__DATA LINES__.

§

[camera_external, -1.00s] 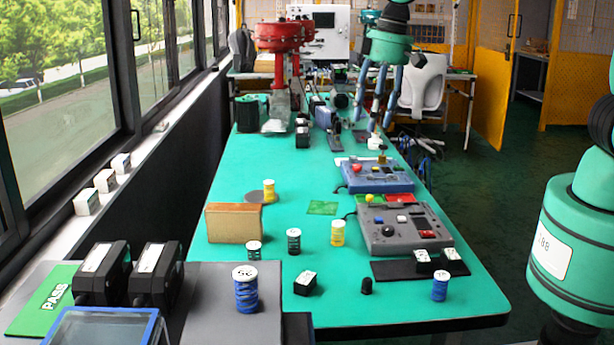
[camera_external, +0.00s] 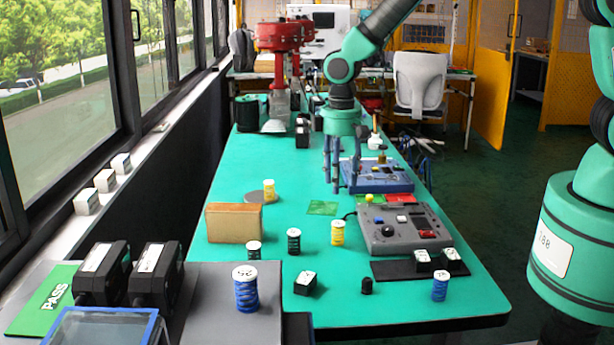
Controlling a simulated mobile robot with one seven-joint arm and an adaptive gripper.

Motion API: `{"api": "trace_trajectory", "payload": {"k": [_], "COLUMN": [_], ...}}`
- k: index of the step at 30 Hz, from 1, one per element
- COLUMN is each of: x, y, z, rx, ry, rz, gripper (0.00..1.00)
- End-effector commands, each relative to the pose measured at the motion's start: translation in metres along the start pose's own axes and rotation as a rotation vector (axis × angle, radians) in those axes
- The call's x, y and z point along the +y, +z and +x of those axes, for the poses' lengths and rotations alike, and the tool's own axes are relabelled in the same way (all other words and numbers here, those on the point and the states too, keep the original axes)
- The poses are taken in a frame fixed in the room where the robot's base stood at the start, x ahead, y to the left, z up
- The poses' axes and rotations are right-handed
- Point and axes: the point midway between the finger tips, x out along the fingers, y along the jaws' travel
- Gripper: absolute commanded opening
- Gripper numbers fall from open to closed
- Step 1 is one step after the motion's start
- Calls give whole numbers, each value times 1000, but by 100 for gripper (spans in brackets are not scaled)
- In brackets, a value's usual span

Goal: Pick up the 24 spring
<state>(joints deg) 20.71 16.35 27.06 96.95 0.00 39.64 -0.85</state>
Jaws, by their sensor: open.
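Several coil springs with white tops stand upright. Two are yellow, one at the back (camera_external: 269,190) and one in the middle (camera_external: 337,233). Two are dark, one near the center (camera_external: 293,242) and one by the tan box (camera_external: 253,251). A blue spring (camera_external: 440,287) stands at the front right, and a larger blue spring (camera_external: 245,290) stands on the grey surface at the front left. I cannot tell which one is marked 24; most labels are too small to read. My gripper (camera_external: 333,188) is open, pointing down and empty above the table, behind the middle yellow spring.
The green table (camera_external: 400,312) holds a tan box (camera_external: 234,223), a blue control box (camera_external: 378,178) beside my gripper and a grey control box (camera_external: 402,230). A black-and-white block (camera_external: 305,284) and a small black knob (camera_external: 367,286) stand near the front. Red machines stand behind.

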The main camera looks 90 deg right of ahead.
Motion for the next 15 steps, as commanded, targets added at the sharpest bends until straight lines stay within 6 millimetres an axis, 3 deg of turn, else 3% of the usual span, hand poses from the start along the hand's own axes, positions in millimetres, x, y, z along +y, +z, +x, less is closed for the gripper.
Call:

§

Pick each line holding the word "brackets" out of the data and copy it.

__FINISHED TASK__.
- Calls give whole numbers, each value times 1000, but by 100 for gripper (spans in brackets are not scaled)
- In brackets, a value's usual span

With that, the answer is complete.